Who is funding that sort of open ended commitment for UDS? In order to set up diving operations they face another quantum of costs for management systems, vessel audits, trial bell runs, business development, tendering etc. When people are making 60% operating margin on 350 days utilisation that seems logical, but at the moment the leading independent North Sea company, Bibby Offshore, looks set to report yet another serious loss on March 23, driven by poor utilisation and potentially a USD 15m write-off on EMAS.

I can find no details of the takeout financing from the yard or any other capital raising for UDS or the vessel. Rumours abound of Chinese money, but from who and on what terms? What is the strategic rationale here? Will UDS be another Toisa and just charter these vessels, or an integrated offshore contractor with a diving capability? Both are markets in chronic oversupply. UDS’ shareholders have sufficient personal wealth I believe to fund the working capital of one vessel, but not indefinitely. And more to the point: why would you? This is at a time when I believe the Tasik Subsea DSV financing to be in real trouble, and this has a contract with Fugro! Vard cannot give the Haldane away at a good (or any) price, and Mermaid have commenced operations with some good new Asian tonnage. I could go on…

Maybe I have missed something, as has everyone I have talked to. Maybe companies like Bibby, Technip, and Subsea 7, have been sitting around missing a large number of diving days that were there for the taking. I’d love to be wrong, But you need more than a degree of optimism when you start delivering USD 135m vessels: you need cash flow sooner or later. I really admire the optimism and verve to get these vessels built, but ultimately being a glass half-empty kind of guy I just really want some details?

Good luck UDS. If you can pull this off Roy Lichtenstein himself would be proud.

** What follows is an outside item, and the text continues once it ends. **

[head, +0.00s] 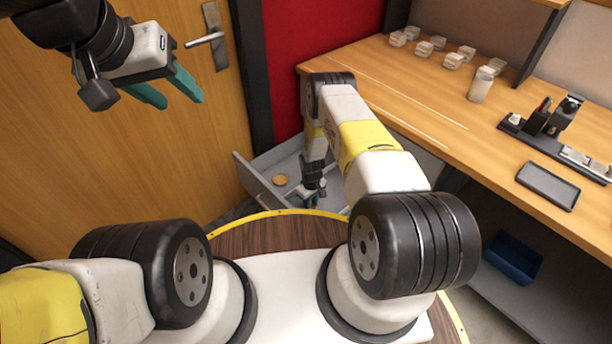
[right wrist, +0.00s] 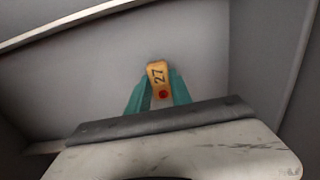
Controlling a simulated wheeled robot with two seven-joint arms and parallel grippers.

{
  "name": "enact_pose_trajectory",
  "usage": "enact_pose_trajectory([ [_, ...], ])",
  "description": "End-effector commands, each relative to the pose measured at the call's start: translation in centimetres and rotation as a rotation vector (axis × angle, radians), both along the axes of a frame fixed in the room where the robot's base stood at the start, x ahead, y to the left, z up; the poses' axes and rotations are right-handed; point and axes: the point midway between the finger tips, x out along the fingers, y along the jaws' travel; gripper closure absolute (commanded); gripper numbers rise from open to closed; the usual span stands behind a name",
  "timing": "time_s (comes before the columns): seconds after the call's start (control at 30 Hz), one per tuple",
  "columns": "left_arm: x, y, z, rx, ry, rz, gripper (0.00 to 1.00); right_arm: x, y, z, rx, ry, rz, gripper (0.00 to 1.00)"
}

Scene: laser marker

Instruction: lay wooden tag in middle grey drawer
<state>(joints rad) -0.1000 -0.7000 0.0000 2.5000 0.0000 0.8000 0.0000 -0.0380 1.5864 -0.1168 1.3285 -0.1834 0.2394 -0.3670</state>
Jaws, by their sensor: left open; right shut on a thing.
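The wooden tag (right wrist: 157,80), marked 27 with a red dot, is between the green fingers of my right gripper (right wrist: 158,92) in the right wrist view. In the head view my right gripper (head: 313,196) points down over the open grey drawer (head: 255,182); the tag cannot be made out there. The wrist view shows grey drawer surfaces beyond the tag. Whether the tag touches the bottom cannot be told. My left gripper (head: 180,96) is open and empty, high at the upper left in front of the door.
A blue bin (head: 512,257) stands below the desk.

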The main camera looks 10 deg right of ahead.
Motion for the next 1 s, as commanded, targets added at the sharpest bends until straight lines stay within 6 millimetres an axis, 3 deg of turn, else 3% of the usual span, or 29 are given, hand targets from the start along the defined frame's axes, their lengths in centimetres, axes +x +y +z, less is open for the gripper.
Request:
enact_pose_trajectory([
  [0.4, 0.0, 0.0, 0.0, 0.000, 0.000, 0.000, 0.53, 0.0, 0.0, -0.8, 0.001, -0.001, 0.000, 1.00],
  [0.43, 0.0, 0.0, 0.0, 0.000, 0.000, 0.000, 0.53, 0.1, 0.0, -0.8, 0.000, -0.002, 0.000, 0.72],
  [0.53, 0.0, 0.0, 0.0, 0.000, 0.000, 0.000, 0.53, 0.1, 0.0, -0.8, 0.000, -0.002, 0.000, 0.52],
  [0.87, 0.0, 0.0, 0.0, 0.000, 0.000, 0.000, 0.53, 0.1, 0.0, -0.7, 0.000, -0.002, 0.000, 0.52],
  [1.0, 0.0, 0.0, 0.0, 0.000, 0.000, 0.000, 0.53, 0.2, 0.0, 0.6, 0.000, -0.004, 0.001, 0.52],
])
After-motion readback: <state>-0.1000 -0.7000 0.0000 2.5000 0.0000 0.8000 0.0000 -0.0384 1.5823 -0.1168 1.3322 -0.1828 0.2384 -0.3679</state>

4 thoughts on “Whaam… Lichtenstein meets the market

  1. Good article. A lot of people have been looking at the UDS business model. Which is to build the best ships at the lowest price by making use of the downturn in the market. Strategic advantage, for a company that has no financial burden from assets built in the boom years and no loans to pay off, is that they can have a relative competitive day rate (lower build cost). They will have the newest DNV class ships built by the latest standards, that will give them an advantage with companies that are heavy on HSE. I understood that UDS is targeting maintenance on certain types of wellheads at certain depth.

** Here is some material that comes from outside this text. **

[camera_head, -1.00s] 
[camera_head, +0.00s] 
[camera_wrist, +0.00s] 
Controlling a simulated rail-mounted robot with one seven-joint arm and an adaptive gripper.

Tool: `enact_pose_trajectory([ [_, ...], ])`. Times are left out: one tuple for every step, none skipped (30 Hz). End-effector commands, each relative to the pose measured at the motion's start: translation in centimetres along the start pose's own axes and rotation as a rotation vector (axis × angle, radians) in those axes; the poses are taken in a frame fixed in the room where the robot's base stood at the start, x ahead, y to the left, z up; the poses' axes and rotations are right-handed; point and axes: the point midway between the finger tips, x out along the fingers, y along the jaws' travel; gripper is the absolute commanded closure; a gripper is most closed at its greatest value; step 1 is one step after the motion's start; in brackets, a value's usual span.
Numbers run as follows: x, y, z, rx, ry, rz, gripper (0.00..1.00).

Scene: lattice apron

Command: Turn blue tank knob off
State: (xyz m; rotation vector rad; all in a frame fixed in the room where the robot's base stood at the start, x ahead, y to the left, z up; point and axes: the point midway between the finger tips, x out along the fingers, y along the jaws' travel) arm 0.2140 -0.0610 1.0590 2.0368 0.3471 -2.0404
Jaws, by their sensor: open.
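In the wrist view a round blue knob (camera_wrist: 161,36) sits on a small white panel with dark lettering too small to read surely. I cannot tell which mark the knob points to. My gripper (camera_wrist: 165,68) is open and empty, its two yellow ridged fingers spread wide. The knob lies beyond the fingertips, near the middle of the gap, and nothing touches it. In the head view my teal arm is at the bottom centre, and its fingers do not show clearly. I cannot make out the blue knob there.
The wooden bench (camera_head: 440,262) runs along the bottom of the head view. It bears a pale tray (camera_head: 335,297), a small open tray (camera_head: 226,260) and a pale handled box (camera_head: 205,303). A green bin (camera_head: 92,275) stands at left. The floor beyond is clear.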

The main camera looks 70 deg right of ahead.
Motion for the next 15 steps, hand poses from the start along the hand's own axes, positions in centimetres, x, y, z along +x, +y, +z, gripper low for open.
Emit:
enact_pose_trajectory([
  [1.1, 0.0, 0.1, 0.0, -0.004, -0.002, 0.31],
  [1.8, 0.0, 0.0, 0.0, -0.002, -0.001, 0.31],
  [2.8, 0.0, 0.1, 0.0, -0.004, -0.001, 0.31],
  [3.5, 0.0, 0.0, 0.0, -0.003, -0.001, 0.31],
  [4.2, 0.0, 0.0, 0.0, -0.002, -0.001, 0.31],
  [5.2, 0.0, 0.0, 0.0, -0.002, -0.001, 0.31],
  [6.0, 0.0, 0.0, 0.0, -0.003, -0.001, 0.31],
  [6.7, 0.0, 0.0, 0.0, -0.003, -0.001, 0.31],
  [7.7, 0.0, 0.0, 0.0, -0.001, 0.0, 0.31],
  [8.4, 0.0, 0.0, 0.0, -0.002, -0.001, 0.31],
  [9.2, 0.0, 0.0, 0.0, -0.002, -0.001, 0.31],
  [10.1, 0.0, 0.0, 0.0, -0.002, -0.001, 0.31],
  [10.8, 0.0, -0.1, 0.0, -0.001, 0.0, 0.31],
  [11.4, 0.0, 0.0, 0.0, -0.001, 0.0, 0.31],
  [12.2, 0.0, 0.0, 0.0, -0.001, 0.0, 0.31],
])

    So how do they get the funding? First is lucrative Chinese financing for the build. Most equipment and designs is Norwegian, equipment financing will be partly Norwegian and most likely supported by subsidies on the equipment/designer level. Companies like Kongsberg, Marinteknikk, RR would have access bodies that need to make investments for the Norwegian pension funds. Don’t forget Flashtek which designs and builds the sat dive equipment. The sat dive spread might be 40% of the vessel, depending on the number of divers. FT is located in the same building as UDS, so there will probably be cross ownership. Starting a new build, financed by the Chinese government, will be cash in direct for FT. USD would only put in 5-10% equity.
    Than there the investors, which can be anybody (probably the Chinese). I heard that UDS offers a participation in the ownership of a vessel. And here is the catch, your article suggests the value of 135mUSD on the asset but investors are offered a part of an asset valued much higher (which would be ‘market rate’). If , for example, they can convince investors to invest in a 250mUSD and they get only half of that money, than UDS has the CAPEX. Income collected via dayrates could be used for the OPEX.

    From UDS’ owners perspective it all makes sense, they have the opportunity to break even before the vessels start to work. The people running it have a good track record and sales pitch. They own industry specific expertise and can imagine that they have the ability to convince investors outside of the industry, the risk is with them.
    If the market picks up and UDS manages to secure the jobs that they foresee, than this setup will be lucurative for both UDS and the investors. If they cannot deliver on the market share, where the risks are that you underline in your article, it might look like a ponzi scheme from an investor point of view. In both cases the people behind UDS will do well.


    • As anonymous says; the Chinese market. It is about the technology and showing that they are coming of age and to be taken seriously. A new empire in the ascension old ones on the wane, a change to the new world order, Basically a cock measuring contest in the school yard. Almost everywhere you go, however remote, there are Chinese there, all over Africa, buying up/leasing assets, whether it be mineral rights or arable land for food production in exchange for infrastructure projects (which inevitably benefit the export of said products. No different to the British Empire and Commonwealth in its heyday. All roads lead to Beijing. The Chinese have stated this overtly.
      Why else do we produce highly detailed construction procedures for all the projects? Knowledge is the key and currency and will help them develop in record time. No long drawn out industrial revolution required. Subsea construction by numbers, see monkey, do monkey.
      Why else did the Chinese Navy trumpet the success the 300m saturation dive achievement?


  2. A lot of fancy theories and words, but you haven’t mentioned the old, dangerous tonnage that is masquerading as DSVs. Most of this scrap would fail a valid audit and is downright dangerous. The diving companies and clients are turning a blind eye of course, in the interests of cost saving.